Sinteticamente è bene evidenziare che la soglia da non superare è di 10.000 euro e ad occuparsi dei dettagli è l'art 80 del regolamento in oggetto, vediamoli.
Soglia UE uso contante: 10.000 euro per certi soggetti
L'art 80 del Regolamento UE in questione, specifica Limiti ai pagamenti in contanti di importo elevato in cambio di beni o servizi, prevedendo che:
- le persone che commerciano beni o forniscono servizi possono accettare o effettuare un pagamento in contanti fino a un importo di 10 000 EUR o importo equivalente in valuta nazionale o estera, indipendentemente dal fatto che la transazione sia effettuata con un'operazione unica o con diverse operazioni che appaiono collegate.

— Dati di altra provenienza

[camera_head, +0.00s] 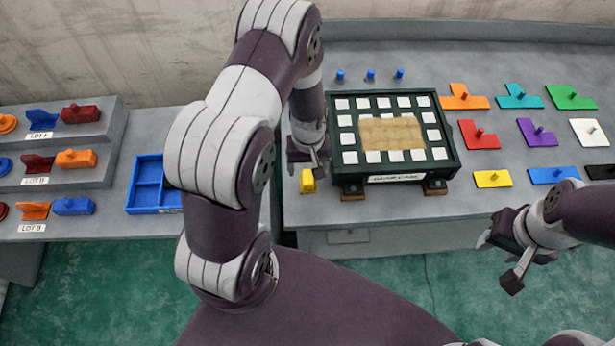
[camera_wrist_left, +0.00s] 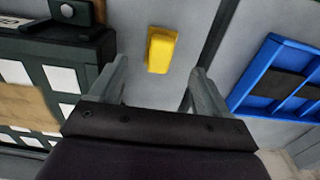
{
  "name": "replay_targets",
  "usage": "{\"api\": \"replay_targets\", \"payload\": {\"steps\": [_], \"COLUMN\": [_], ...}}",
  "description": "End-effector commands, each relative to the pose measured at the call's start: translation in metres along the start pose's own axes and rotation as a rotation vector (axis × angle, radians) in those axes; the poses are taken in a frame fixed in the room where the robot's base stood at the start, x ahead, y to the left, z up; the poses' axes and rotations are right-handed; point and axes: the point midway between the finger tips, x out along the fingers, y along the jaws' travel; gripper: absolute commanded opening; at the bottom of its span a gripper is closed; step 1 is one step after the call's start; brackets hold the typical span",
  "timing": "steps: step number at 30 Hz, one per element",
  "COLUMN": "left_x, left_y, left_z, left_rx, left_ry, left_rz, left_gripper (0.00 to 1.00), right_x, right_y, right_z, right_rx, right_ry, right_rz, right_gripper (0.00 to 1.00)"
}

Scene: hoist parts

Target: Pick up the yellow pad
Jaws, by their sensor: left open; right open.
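The yellow pad (camera_head: 307,181) is a small block on the grey bench, just left of the dark green case (camera_head: 462,168). In the left wrist view the yellow pad (camera_wrist_left: 161,49) lies ahead of and between the two fingers, apart from both. My left gripper (camera_head: 308,163) is open and empty, pointing down close to the pad on its far side. It also shows in the left wrist view (camera_wrist_left: 156,84). My right gripper (camera_head: 499,262) is open and empty in front of the bench at the right.
The green case holds white squares and a tan panel, close to the right of my left gripper. A blue tray (camera_head: 133,195) lies on the left bench across a gap. Coloured pieces with pegs, including a flat yellow one (camera_head: 492,179), lie at right. Three blue pegs (camera_head: 370,75) stand behind the case.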

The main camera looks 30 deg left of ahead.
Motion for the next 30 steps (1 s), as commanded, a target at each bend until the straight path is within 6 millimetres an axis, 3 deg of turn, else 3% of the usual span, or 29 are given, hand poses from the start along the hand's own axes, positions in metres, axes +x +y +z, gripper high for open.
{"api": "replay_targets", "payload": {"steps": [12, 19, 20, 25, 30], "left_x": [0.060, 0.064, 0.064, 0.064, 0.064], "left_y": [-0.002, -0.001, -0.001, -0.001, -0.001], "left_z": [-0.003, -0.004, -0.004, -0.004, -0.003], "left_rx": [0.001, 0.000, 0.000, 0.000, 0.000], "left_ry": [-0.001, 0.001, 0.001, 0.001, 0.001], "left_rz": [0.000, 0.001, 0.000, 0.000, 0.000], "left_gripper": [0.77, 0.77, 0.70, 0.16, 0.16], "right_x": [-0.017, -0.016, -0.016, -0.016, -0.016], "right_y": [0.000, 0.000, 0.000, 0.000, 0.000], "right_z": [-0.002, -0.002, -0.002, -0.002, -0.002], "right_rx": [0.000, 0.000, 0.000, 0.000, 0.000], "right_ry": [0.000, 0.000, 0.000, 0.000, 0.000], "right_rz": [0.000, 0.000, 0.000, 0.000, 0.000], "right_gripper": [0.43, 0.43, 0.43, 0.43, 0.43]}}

- gli Stati membri possono adottare limiti inferiori previa consultazione della Banca centrale europea conformemente all'articolo 2, paragrafo 1, della decisione 98/415/CE del Consiglio (47). Tali limiti inferiori sono notificati alla Commissione entro tre mesi dall'introduzione della misura a livello nazionale.
- i limiti inferiori al limite di cui al paragrafo 1 già esistenti a livello nazionale continuano ad applicarsi. Gli Stati membri notificano tali limiti alla Commissione entro il 10 ottobre 2024.
- il limite di cui al paragrafo 1 non si applica:
- a) ai pagamenti tra persone fisiche che non agiscono nell'esercizio di una professione;
- b) ai pagamenti o ai depositi effettuati presso i locali degli enti creditizi, degli emittenti di moneta elettronica quali definiti all'articolo 2, punto 3), della direttiva 2009/110/CE e dei prestatori di servizi di pagamento quali definiti all'articolo 4, punto 11), della direttiva (UE) 2015/2366. I pagamenti o i depositi di cui al primo comma, lettera b), che siano al di sopra del limite, sono segnalati alla FIU entro i termini da essa imposti.
- gli Stati membri provvedono affinché siano adottate misure appropriate, compresa l'imposizione di sanzioni, nei confronti delle persone fisiche o giuridiche che agiscono nell'esercizio della loro professione e sono sospettate di una violazione del limite di cui al paragrafo 1 o di un limite inferiore adottato dagli Stati membri.
- il livello complessivo delle sanzioni è calcolato, conformemente alle pertinenti disposizioni del diritto nazionale, in modo da produrre risultati proporzionati alla gravità della violazione, scoraggiando così di fatto ulteriori reati dello stesso tipo.
- se, per cause di forza maggiore, diventano indisponibili a livello nazionale mezzi di pagamento tramite fondi, quali definiti all'articolo 4, punto 25), della direttiva (UE) 2015/2366, diversi dalle banconote e dalle monete, gli Stati membri possono sospendere temporaneamente l'applicazione del paragrafo 1 o, se del caso, del paragrafo 2 del presente articolo e ne informano senza indugio la Commissione. Gli Stati membri informano inoltre la Commissione in merito alla durata prevista dell'indisponibilità di mezzi di pagamento tramite fondi, quali definiti all'articolo 4, punto 25), della direttiva (UE) 2015/2366, diversi dalle banconote e dalle monete e alle misure adottate dagli Stati membri per ripristinarne la disponibilità. Se, sulla base delle informazioni comunicate dallo Stato membro, ritiene che la sospensione dell'applicazione del paragrafo 1 o, se del caso, del paragrafo 2 non sia giustificata da un caso di forza maggiore, la Commissione adotta una decisione, di cui è destinatario tale Stato membro, con la quale chiede la revoca immediata di tale sospensione.
Occorre però precisare, leggendo il regolamento che:
- il regolamento diventerà definitivamente applicabile in tutti i Paesi Ue solo a partire dal 10 luglio 2027, quando dovrà essere garantito l’allineamento fra la normativa nazionale in materia e le disposizioni del regolamento, come prescrive l'art 90.
- diversamente da quanto attualmente previsto in Italia, in cui il limite pari a 5.000 euro, riguarda qualsiasi trasferimento tra soggetti diversi, mentre la nuova disposizione UE riguarderà le persone che commercino beni o forniscano servizi.
- i limiti inferiori già esistenti a livello nazionale continuano ad applicarsi, ma gli Stati membri dovranno notificarli alla Commissione entro il 10 ottobre 2024.